= Written exercise =
Go through the lines below and copy each one that holds the string "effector".

· · · ·

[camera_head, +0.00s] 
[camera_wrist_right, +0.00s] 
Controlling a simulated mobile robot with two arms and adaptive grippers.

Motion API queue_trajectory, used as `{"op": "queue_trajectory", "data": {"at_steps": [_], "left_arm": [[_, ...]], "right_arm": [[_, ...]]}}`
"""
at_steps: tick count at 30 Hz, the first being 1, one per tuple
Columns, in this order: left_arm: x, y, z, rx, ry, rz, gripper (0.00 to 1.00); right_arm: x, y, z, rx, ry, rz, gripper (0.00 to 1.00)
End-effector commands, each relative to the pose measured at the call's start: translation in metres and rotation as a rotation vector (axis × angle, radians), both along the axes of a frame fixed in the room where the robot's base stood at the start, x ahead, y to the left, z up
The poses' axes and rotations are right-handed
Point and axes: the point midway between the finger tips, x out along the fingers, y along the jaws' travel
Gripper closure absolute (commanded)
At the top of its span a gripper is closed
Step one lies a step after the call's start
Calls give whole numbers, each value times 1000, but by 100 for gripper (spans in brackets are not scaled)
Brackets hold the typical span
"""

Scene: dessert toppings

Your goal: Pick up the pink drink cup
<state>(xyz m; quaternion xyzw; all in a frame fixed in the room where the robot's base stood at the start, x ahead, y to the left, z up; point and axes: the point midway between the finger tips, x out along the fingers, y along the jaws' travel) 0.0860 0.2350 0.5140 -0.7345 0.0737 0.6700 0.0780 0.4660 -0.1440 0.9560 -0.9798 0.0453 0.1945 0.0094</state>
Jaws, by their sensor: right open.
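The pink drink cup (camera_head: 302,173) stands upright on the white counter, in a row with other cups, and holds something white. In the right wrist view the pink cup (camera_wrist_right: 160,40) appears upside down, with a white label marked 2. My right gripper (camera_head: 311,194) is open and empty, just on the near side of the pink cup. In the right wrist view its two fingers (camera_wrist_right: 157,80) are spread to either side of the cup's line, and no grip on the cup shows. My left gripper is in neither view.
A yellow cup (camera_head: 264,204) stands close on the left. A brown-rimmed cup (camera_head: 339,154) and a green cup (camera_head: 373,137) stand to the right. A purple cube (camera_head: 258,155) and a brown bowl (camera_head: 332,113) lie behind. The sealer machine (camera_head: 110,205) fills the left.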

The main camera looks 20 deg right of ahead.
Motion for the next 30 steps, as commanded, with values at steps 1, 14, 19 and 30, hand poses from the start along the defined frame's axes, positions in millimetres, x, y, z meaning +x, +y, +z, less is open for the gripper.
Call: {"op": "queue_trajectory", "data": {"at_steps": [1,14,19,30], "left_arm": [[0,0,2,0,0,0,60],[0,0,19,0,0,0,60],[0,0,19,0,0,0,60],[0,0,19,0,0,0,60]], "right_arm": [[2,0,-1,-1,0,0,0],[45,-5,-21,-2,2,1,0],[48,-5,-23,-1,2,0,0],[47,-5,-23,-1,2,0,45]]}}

· · · ·

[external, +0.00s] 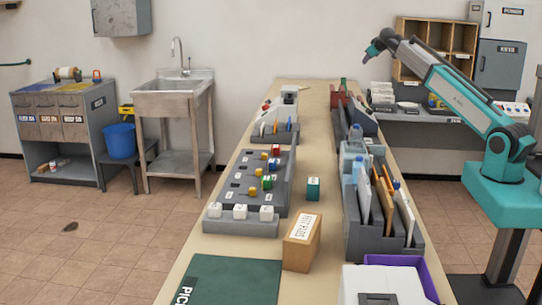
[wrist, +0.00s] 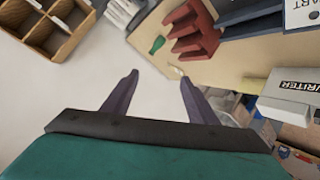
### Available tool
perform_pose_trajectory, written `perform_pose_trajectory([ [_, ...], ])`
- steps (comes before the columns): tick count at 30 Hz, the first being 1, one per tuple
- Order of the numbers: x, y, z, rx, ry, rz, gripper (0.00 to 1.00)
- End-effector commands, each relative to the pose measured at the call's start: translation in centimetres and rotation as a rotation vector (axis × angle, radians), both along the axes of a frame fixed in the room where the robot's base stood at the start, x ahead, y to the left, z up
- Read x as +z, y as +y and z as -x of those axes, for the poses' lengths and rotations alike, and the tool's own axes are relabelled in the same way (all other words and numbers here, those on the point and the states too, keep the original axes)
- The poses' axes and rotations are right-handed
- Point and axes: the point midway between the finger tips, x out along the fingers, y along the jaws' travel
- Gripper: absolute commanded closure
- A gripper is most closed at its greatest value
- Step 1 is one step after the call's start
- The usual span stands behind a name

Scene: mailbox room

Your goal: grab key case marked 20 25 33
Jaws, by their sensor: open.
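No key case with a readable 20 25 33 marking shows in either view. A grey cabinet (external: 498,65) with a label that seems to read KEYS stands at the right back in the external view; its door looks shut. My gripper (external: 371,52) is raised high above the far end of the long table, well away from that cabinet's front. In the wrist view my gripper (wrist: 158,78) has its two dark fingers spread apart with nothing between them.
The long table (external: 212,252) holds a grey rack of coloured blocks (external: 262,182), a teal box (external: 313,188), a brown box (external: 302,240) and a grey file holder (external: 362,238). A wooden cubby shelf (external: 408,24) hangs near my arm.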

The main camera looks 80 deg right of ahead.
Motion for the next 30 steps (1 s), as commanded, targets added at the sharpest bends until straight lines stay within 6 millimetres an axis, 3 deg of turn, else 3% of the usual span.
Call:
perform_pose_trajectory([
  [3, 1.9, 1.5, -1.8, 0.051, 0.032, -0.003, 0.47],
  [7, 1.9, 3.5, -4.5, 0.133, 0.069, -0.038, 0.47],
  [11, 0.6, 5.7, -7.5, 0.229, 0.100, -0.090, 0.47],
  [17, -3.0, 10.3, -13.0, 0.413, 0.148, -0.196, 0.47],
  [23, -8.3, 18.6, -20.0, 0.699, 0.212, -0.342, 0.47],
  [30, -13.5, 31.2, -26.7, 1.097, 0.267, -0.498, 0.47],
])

· · · ·

= Exercise response =
End-effector commands, each relative to the pose measured at the call's start: translation in metres and rotation as a rotation vector (axis × angle, radians), both along the axes of a frame fixed in the room where the robot's base stood at the start, x ahead, y to the left, z up
- End-effector commands, each relative to the pose measured at the call's start: translation in centimetres and rotation as a rotation vector (axis × angle, radians), both along the axes of a frame fixed in the room where the robot's base stood at the start, x ahead, y to the left, z up

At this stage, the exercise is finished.